You can, in fact, write an app and publish it to Apple's App Store with it, all from an iPad. I have no idea how much actual uptake this has seen, since I think the capability only came out at the start of the year?

This is probably fixed now, but around the days of Swift versions 1-3, Playgrounds were straight up broken. Very basic programs would segfault the compiler. I feel bad for any kids who may have been introduced to programming that way.
The new Swift Playgrounds is far better than what came before it. Those versions were pretty much unusable for sustained work.
Very simple programs would segfault the compiler in 1-3 as well. You'd most often notice this as your syntax highlighting went away for a period of time.
Yeah, but it was even worse in Playgrounds somehow. They were unusable even for testing a one-line piece of code.
Playgrounds is mostly a local running environment if I am right ?
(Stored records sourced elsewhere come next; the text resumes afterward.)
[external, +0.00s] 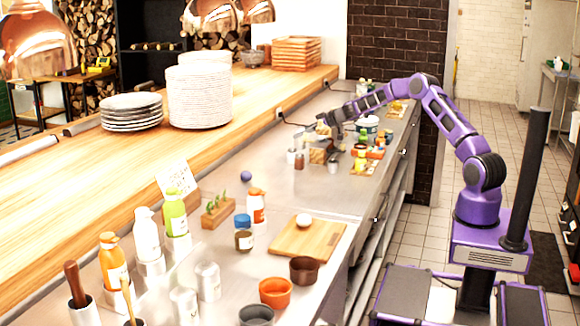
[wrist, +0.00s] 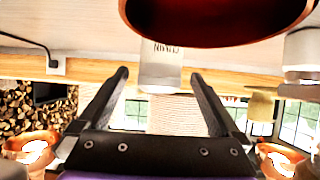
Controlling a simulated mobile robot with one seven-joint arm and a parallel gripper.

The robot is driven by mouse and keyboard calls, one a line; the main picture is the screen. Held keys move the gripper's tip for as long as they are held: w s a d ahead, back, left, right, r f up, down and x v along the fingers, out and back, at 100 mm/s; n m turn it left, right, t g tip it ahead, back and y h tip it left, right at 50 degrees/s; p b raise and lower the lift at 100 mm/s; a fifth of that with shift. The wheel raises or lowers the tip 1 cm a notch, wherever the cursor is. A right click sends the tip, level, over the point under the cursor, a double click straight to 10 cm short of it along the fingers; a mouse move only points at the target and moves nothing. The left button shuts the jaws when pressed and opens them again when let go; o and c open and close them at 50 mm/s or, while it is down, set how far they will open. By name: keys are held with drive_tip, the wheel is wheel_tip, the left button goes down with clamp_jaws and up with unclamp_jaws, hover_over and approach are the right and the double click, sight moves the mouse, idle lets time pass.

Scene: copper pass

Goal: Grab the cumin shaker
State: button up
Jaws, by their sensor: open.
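The cumin shaker (wrist: 160,64) is a pale grey-silver container with an upside-down CUMIN label in the wrist view. It shows between the two fingers of my gripper (wrist: 159,73), which are apart with nothing gripped. How far the shaker stands beyond the fingertips is hard to tell. A large copper-rimmed round thing with a dark red inside (wrist: 215,18) covers part of the label end. In the external view my gripper (external: 322,128) is over the far part of the steel counter. Small containers are near it, but their labels are too small to read there.
Another pale container (wrist: 301,52) is at the right of the wrist view. In the external view, bottles and food (external: 368,152) crowd the counter right of my gripper. A wooden ledge with plate stacks (external: 199,95) runs along the left. The counter between is partly clear.

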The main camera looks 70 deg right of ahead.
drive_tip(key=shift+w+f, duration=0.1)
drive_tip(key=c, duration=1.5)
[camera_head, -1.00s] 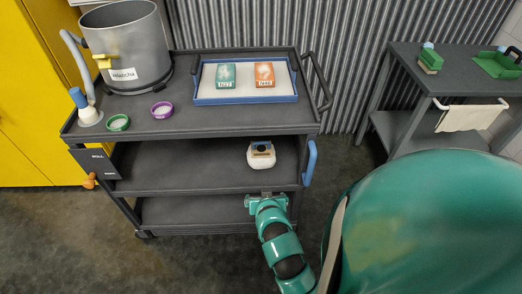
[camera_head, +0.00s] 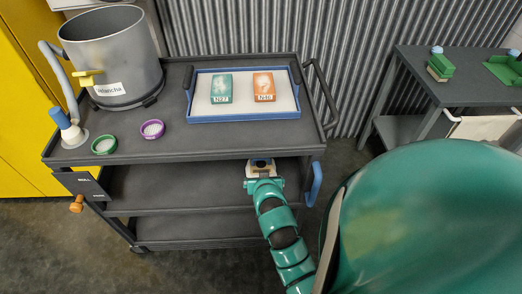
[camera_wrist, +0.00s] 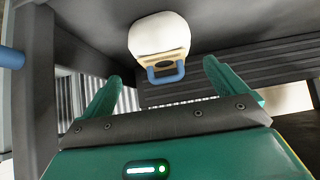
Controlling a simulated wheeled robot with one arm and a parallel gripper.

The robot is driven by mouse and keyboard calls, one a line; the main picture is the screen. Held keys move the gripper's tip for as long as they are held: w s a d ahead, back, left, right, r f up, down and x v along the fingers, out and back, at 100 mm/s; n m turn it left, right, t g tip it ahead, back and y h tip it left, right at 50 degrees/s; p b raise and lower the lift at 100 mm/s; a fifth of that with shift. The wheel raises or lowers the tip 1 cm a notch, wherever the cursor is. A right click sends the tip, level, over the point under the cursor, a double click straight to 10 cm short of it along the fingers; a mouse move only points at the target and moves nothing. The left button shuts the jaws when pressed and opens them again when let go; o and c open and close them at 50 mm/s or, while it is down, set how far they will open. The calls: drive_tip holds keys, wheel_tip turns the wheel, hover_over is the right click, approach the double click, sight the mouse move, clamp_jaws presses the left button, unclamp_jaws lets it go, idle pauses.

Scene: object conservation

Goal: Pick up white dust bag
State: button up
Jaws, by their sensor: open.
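The white dust bag sits on the middle shelf of the grey cart, toward its right end. In the wrist view the white dust bag (camera_wrist: 160,35) is a rounded white body with a tan collar and a blue loop handle (camera_wrist: 166,74). In the head view only a small part of the bag (camera_head: 261,164) shows past my gripper (camera_head: 264,181) and below the top shelf's edge. In the wrist view my gripper (camera_wrist: 163,72) is open, its green fingers apart, with the handle in line between the fingertips. Contact with the handle cannot be told.
The cart's top shelf (camera_head: 200,135) overhangs the bag. On it stand a metal bucket (camera_head: 115,60), green (camera_head: 104,146) and purple (camera_head: 152,129) rings and a blue-rimmed tray (camera_head: 245,116) with two boxes. A blue cart handle (camera_head: 315,183) is just right of my gripper.

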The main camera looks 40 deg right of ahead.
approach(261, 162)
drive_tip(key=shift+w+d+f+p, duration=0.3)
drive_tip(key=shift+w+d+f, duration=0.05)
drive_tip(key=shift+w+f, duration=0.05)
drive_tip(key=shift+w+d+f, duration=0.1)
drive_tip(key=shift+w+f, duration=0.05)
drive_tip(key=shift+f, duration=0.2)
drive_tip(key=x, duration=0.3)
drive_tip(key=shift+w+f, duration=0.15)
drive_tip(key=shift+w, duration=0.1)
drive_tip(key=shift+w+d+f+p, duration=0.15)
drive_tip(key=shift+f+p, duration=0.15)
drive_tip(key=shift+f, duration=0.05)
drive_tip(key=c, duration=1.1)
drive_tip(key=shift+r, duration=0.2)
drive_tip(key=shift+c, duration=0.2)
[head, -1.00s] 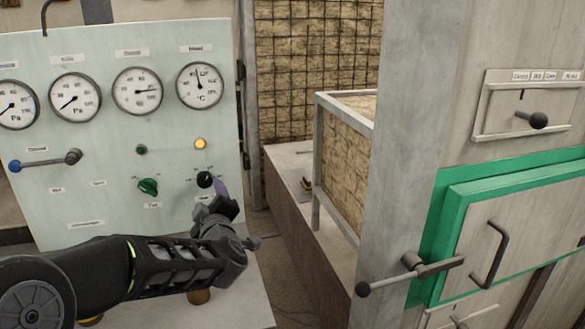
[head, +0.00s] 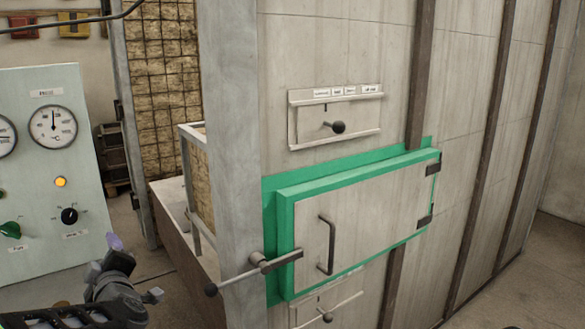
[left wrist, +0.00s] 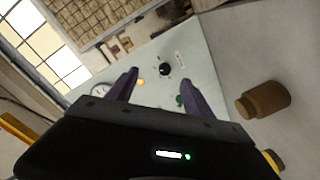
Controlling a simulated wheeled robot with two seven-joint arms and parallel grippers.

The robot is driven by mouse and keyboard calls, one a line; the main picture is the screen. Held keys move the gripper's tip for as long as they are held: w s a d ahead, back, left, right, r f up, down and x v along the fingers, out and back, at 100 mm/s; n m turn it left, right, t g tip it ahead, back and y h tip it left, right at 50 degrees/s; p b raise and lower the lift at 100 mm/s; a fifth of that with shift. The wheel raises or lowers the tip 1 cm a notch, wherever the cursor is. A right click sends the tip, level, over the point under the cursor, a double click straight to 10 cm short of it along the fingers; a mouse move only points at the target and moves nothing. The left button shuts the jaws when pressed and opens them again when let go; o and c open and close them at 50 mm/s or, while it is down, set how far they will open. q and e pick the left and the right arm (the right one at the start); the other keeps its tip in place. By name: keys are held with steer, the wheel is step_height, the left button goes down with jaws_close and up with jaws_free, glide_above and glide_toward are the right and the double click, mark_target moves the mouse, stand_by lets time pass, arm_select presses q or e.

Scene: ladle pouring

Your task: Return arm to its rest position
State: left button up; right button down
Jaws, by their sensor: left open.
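My left gripper (head: 114,243) is at the lower left of the head view, in front of the pale green control panel (head: 40,110). In the left wrist view its two purple-grey fingers (left wrist: 158,88) stand apart with nothing between them but the panel behind. The panel's black knob (head: 69,216) is just up and left of the gripper in the head view, and it also shows between the fingertips in the left wrist view (left wrist: 166,69). The fingers look clear of the knob. My right gripper is not in view.
A furnace with a green-framed door (head: 305,225) fills the middle and right. Its latch lever (head: 240,275) sticks out to the left. A damper handle (head: 337,127) is above the door. A brown cylinder (left wrist: 264,99) is right of the gripper in the left wrist view.

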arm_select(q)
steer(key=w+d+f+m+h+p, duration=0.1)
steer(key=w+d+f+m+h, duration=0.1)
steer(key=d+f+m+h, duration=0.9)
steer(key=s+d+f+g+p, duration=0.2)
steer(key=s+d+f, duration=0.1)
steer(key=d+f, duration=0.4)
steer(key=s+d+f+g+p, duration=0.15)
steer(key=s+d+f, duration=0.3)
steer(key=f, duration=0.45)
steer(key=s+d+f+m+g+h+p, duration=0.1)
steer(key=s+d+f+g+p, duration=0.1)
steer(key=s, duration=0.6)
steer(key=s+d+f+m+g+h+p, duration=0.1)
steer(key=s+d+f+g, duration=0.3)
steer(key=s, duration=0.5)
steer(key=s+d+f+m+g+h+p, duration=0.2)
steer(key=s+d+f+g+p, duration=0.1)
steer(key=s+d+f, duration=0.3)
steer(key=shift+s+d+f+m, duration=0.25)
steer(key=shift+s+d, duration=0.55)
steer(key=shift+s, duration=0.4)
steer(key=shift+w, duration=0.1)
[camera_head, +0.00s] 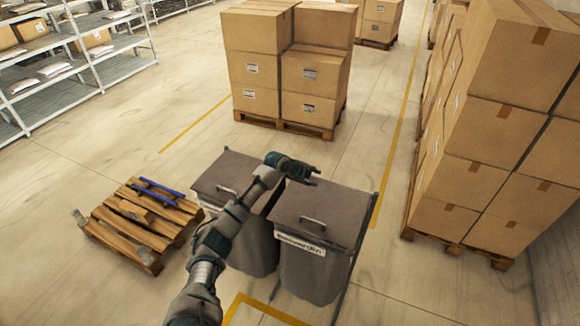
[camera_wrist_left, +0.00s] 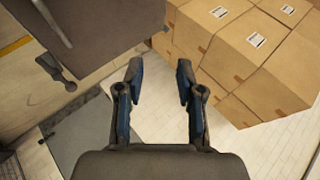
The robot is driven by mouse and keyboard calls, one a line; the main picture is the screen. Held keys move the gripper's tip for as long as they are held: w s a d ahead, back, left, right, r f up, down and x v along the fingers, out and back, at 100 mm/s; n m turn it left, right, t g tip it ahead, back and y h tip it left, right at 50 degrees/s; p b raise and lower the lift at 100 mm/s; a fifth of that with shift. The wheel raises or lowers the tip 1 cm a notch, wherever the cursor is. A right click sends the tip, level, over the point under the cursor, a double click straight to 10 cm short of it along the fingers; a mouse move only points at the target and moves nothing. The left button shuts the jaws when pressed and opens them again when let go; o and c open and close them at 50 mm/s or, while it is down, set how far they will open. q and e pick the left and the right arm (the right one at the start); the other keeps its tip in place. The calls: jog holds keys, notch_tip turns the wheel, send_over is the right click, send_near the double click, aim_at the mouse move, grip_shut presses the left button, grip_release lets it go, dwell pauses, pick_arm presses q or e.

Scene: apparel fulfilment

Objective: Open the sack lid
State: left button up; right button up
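Two grey sacks stand side by side in the head view, the left sack (camera_head: 250,248) and the right sack (camera_head: 310,272). The left lid (camera_head: 215,175) and the right lid (camera_head: 325,205) both lie flat and shut, each with a metal handle, such as the right lid's handle (camera_head: 313,222). The right sack has a white label (camera_head: 300,243). My left gripper (camera_head: 314,177) is over the back part of the lids, near the gap between them, and hides part of them. In the left wrist view its fingers (camera_wrist_left: 158,75) are apart with nothing between them. My right gripper is not in view.
A wooden pallet (camera_head: 140,225) with blue bars lies left of the sacks. Stacked cartons (camera_head: 290,65) stand behind, and a tall carton stack (camera_head: 485,140) stands close on the right. Shelving (camera_head: 70,60) is at the back left. Floor between the sacks and back cartons is clear.

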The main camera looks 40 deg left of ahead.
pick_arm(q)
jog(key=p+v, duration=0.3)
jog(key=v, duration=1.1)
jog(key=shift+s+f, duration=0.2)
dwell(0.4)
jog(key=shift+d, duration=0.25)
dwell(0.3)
If you teach a class, having a CI build and run the programs, potentially taking screenshots for you to review later could be a pretty good use case, especially for remote home work.

"Xcode Cloud is a continuous integration and delivery service built into Xcode and designed expressly for Apple developers."

This is a (presumably well-integrated) alternative to CircleCI. There's nothing about this particular product that would make it even remotely relevant for a middle school programming curriculum.

At any rate, what you're asking for already exists — Swift Playgrounds has been around for years, it's specifically tailored for learners, is kid-friendly, and already lets you take the whole journey from your first line of code to publishing on the App Store.